→ WHAT THE TASK REQUIRES:
The required output is the exact run of lines from the line containing "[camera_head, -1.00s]" to the line containing "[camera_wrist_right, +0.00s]", inclusive, and nothing besides.

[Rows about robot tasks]

-*-*-

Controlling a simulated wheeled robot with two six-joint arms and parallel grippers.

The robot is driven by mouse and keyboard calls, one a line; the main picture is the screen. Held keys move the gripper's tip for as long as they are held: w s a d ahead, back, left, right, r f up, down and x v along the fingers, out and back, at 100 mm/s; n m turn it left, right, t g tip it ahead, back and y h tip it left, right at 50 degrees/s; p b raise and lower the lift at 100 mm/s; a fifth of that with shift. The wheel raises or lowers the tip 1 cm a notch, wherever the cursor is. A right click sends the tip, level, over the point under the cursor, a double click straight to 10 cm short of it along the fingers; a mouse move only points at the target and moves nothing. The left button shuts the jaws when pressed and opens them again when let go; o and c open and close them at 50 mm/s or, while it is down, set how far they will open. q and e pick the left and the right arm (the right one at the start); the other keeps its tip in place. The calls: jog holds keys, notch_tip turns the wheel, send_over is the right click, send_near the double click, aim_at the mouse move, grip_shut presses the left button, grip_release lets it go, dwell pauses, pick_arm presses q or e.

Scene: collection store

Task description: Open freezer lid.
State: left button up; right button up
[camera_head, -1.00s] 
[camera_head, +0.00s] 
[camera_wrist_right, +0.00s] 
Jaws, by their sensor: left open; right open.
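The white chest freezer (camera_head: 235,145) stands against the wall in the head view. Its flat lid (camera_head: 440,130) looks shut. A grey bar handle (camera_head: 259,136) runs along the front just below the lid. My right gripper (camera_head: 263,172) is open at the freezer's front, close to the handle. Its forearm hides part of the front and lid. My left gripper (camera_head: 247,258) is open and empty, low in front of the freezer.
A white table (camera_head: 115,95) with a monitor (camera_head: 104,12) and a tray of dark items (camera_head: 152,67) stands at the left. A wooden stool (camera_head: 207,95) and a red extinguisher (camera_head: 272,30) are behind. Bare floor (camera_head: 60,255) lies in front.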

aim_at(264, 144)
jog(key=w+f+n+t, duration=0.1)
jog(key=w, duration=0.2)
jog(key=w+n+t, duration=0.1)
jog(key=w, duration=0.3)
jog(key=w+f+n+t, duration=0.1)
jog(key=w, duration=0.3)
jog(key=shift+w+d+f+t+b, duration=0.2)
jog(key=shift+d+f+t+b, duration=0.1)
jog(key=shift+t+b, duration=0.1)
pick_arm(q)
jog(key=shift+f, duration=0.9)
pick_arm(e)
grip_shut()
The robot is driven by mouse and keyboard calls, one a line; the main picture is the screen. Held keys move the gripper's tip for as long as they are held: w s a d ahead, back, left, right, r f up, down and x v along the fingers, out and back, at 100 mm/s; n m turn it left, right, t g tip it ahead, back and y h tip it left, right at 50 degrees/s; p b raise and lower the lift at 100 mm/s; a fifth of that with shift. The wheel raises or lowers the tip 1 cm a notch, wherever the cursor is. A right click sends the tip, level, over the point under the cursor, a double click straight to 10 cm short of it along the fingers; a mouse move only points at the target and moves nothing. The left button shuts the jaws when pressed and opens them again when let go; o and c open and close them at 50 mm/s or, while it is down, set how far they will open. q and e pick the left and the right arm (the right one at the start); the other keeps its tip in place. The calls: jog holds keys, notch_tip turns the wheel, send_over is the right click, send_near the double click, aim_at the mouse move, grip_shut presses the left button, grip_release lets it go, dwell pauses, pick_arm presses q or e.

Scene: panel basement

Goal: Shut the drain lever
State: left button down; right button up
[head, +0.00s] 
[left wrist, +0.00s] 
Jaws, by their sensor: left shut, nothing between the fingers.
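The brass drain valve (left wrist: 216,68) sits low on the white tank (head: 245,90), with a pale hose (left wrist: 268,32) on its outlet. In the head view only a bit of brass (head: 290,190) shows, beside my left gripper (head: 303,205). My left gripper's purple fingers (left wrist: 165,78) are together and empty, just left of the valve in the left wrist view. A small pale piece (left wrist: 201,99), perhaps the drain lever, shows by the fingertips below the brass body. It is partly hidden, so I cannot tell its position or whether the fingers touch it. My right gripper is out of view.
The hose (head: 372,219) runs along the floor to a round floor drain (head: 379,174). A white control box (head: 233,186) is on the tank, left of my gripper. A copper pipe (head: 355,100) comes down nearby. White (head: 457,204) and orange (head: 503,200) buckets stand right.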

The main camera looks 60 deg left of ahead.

-*-*-

→ RESPONSE TO THIS EXERCISE:
[camera_head, -1.00s] 
[camera_head, +0.00s] 
[camera_wrist_right, +0.00s] 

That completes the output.